## begin Supplied data

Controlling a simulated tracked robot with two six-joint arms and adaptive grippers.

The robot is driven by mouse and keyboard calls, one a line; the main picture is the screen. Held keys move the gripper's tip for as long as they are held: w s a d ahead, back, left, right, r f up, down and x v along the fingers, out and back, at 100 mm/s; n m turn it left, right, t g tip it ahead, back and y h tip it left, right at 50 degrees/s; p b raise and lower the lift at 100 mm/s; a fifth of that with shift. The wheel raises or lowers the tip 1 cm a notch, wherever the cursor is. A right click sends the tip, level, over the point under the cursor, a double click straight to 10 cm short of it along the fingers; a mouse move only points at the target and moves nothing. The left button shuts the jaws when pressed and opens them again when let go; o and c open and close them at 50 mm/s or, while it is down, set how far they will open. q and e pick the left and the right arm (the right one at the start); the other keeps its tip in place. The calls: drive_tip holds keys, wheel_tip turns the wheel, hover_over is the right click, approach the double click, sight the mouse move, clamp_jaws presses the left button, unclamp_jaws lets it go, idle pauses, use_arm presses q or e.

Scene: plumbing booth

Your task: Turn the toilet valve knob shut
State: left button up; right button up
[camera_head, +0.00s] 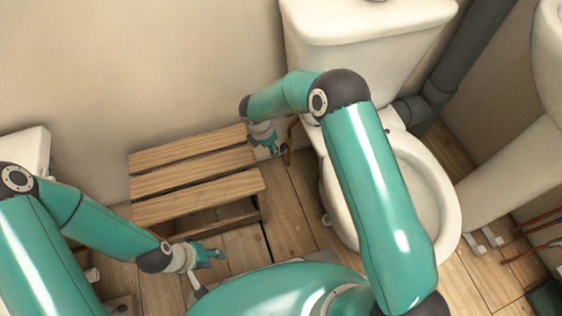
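The toilet (352,28) stands at the top centre, its bowl partly behind my right arm. The valve knob itself cannot be made out; a thin copper-coloured pipe (290,135) shows low beside the toilet, just right of my right gripper. My right gripper (270,148) points down between the slatted bench and the toilet, close to that pipe. It is small and partly covered, so whether it touches or grips anything cannot be told. My left gripper (212,254) is low at the left centre, in front of the bench, with its fingers apart and nothing seen between them.
A wooden slatted bench (194,182) stands against the wall, left of the toilet. A grey drain pipe (455,65) runs behind the toilet. A white sink (549,50) and thin pipes (535,222) are at the right. Bare floor (290,212) shows between bench and toilet.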

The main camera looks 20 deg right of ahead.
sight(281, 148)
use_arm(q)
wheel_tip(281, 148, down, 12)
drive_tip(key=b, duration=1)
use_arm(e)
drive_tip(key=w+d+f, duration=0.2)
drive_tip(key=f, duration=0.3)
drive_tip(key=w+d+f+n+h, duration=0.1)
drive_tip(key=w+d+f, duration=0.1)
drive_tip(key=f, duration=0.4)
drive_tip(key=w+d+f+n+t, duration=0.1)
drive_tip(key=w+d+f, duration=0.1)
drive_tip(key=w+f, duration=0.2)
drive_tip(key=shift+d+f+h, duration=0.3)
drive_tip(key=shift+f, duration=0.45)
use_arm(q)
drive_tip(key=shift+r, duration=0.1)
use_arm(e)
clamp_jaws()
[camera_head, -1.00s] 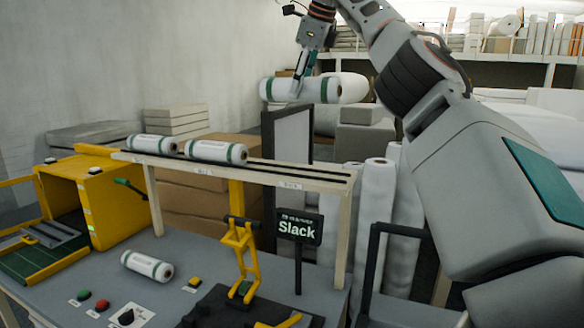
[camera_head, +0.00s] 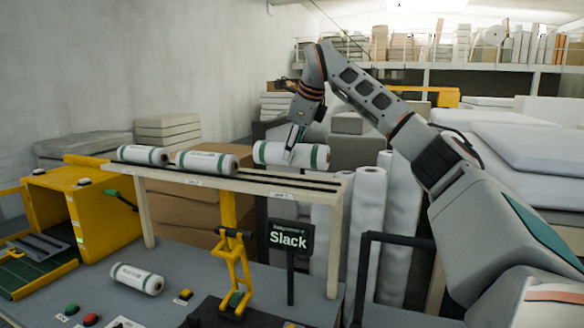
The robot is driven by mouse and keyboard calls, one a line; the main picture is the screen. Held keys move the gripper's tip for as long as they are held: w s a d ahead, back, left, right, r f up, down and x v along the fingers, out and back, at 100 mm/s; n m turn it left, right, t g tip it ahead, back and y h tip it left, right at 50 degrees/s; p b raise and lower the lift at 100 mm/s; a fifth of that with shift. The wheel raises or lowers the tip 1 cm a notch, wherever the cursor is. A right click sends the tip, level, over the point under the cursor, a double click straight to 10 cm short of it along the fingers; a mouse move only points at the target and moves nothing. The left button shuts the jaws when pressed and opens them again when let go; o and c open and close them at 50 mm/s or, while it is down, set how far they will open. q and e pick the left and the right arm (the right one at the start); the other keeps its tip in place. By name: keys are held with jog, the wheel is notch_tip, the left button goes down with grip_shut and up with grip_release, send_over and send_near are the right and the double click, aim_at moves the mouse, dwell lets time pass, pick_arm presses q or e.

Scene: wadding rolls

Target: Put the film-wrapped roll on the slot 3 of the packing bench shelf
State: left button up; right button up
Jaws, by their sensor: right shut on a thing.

## end Supplied data

# [Exercise objective]
All records above are to be printed exactly, minus the pictures they contain.

# [Completed task]
Controlling a simulated tracked robot with two six-joint arms and adaptive grippers.

The robot is driven by mouse and keyboard calls, one a line; the main picture is the screen. Held keys move the gripper's tip for as long as they are held: w s a d ahead, back, left, right, r f up, down and x v along the fingers, out and back, at 100 mm/s; n m turn it left, right, t g tip it ahead, back and y h tip it left, right at 50 degrees/s; p b raise and lower the lift at 100 mm/s; a fifth of that with shift. The wheel raises or lowers the tip 1 cm a notch, wherever the cursor is. A right click sends the tip, level, over the point under the cursor, a double click straight to 10 cm short of it along the fingers; a mouse move only points at the target and moves nothing. The left button shuts the jaws when pressed and opens them again when let go; o and c open and close them at 50 mm/s or, while it is down, set how far they will open. q and e pick the left and the right arm (the right one at the start); the other keeps its tip in place. The calls: drive_tip holds keys, wheel_tip turns the wheel, hover_over is the right click, approach the double click, sight the mouse move, clamp_jaws presses the left button, unclamp_jaws lets it go, idle pauses, use_arm presses q or e.

Scene: plumbing booth

Your task: Turn the toilet valve knob shut
State: left button up; right button up
[camera_head, +0.00s] 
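The toilet (352,28) stands at the top centre, its bowl partly behind my right arm. The valve knob itself cannot be made out; a thin copper-coloured pipe (290,135) shows low beside the toilet, just right of my right gripper. My right gripper (270,148) points down between the slatted bench and the toilet, close to that pipe. It is small and partly covered, so whether it touches or grips anything cannot be told. My left gripper (212,254) is low at the left centre, in front of the bench, with its fingers apart and nothing seen between them.
A wooden slatted bench (194,182) stands against the wall, left of the toilet. A grey drain pipe (455,65) runs behind the toilet. A white sink (549,50) and thin pipes (535,222) are at the right. Bare floor (290,212) shows between bench and toilet.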

The main camera looks 20 deg right of ahead.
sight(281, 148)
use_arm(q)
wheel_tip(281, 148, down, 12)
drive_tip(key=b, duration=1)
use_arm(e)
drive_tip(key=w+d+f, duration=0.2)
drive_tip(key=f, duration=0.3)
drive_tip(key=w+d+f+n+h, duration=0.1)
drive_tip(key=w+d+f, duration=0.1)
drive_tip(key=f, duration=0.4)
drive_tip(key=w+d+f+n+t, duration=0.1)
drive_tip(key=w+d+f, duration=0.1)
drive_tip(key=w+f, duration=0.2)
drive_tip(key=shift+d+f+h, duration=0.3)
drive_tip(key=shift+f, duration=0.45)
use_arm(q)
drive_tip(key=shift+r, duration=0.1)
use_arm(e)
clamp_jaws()
[camera_head, -1.00s] 
[camera_head, +0.00s] 
The robot is driven by mouse and keyboard calls, one a line; the main picture is the screen. Held keys move the gripper's tip for as long as they are held: w s a d ahead, back, left, right, r f up, down and x v along the fingers, out and back, at 100 mm/s; n m turn it left, right, t g tip it ahead, back and y h tip it left, right at 50 degrees/s; p b raise and lower the lift at 100 mm/s; a fifth of that with shift. The wheel raises or lowers the tip 1 cm a notch, wherever the cursor is. A right click sends the tip, level, over the point under the cursor, a double click straight to 10 cm short of it along the fingers; a mouse move only points at the target and moves nothing. The left button shuts the jaws when pressed and opens them again when let go; o and c open and close them at 50 mm/s or, while it is down, set how far they will open. q and e pick the left and the right arm (the right one at the start); the other keeps its tip in place. By name: keys are held with jog, the wheel is notch_tip, the left button goes down with grip_shut and up with grip_release, send_over and send_near are the right and the double click, aim_at moves the mouse, dwell lets time pass, pick_arm presses q or e.

Scene: wadding rolls

Target: Put the film-wrapped roll on the slot 3 of the packing bench shelf
State: left button up; right button up
Jaws, by their sensor: right shut on a thing.

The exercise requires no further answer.